### GOAL
Reproduce all of the data that follows, character for character.

___ GIVEN MATERIAL

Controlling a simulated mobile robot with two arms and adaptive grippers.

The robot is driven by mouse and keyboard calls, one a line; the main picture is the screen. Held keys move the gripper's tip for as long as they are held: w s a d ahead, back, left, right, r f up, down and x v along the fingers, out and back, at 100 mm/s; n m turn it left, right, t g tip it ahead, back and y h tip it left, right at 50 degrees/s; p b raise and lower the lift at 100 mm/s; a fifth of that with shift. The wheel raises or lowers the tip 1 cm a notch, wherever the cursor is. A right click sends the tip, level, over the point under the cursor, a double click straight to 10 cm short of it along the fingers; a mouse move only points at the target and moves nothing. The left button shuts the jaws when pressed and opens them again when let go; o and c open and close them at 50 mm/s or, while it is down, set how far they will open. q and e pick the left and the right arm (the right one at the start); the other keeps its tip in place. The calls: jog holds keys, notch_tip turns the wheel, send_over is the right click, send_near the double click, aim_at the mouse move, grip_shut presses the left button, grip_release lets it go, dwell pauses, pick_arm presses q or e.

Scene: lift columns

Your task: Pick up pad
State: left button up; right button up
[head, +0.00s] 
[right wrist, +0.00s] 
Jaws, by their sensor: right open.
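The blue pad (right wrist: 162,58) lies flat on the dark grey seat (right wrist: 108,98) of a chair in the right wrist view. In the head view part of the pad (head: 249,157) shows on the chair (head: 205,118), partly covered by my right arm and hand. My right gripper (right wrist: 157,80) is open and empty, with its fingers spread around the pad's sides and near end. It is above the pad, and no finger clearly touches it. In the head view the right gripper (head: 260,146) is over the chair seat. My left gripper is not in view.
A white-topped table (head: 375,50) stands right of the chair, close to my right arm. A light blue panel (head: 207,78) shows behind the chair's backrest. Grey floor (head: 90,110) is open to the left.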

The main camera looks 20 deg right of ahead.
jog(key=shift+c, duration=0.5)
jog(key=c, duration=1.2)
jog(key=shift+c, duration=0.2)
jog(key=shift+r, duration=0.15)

______

### TASK ANSWER
Controlling a simulated mobile robot with two arms and adaptive grippers.

The robot is driven by mouse and keyboard calls, one a line; the main picture is the screen. Held keys move the gripper's tip for as long as they are held: w s a d ahead, back, left, right, r f up, down and x v along the fingers, out and back, at 100 mm/s; n m turn it left, right, t g tip it ahead, back and y h tip it left, right at 50 degrees/s; p b raise and lower the lift at 100 mm/s; a fifth of that with shift. The wheel raises or lowers the tip 1 cm a notch, wherever the cursor is. A right click sends the tip, level, over the point under the cursor, a double click straight to 10 cm short of it along the fingers; a mouse move only points at the target and moves nothing. The left button shuts the jaws when pressed and opens them again when let go; o and c open and close them at 50 mm/s or, while it is down, set how far they will open. q and e pick the left and the right arm (the right one at the start); the other keeps its tip in place. The calls: jog holds keys, notch_tip turns the wheel, send_over is the right click, send_near the double click, aim_at the mouse move, grip_shut presses the left button, grip_release lets it go, dwell pauses, pick_arm presses q or e.

Scene: lift columns

Your task: Pick up pad
State: left button up; right button up
[head, +0.00s] 
[right wrist, +0.00s] 
Jaws, by their sensor: right open.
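The blue pad (right wrist: 162,58) lies flat on the dark grey seat (right wrist: 108,98) of a chair in the right wrist view. In the head view part of the pad (head: 249,157) shows on the chair (head: 205,118), partly covered by my right arm and hand. My right gripper (right wrist: 157,80) is open and empty, with its fingers spread around the pad's sides and near end. It is above the pad, and no finger clearly touches it. In the head view the right gripper (head: 260,146) is over the chair seat. My left gripper is not in view.
A white-topped table (head: 375,50) stands right of the chair, close to my right arm. A light blue panel (head: 207,78) shows behind the chair's backrest. Grey floor (head: 90,110) is open to the left.

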The main camera looks 20 deg right of ahead.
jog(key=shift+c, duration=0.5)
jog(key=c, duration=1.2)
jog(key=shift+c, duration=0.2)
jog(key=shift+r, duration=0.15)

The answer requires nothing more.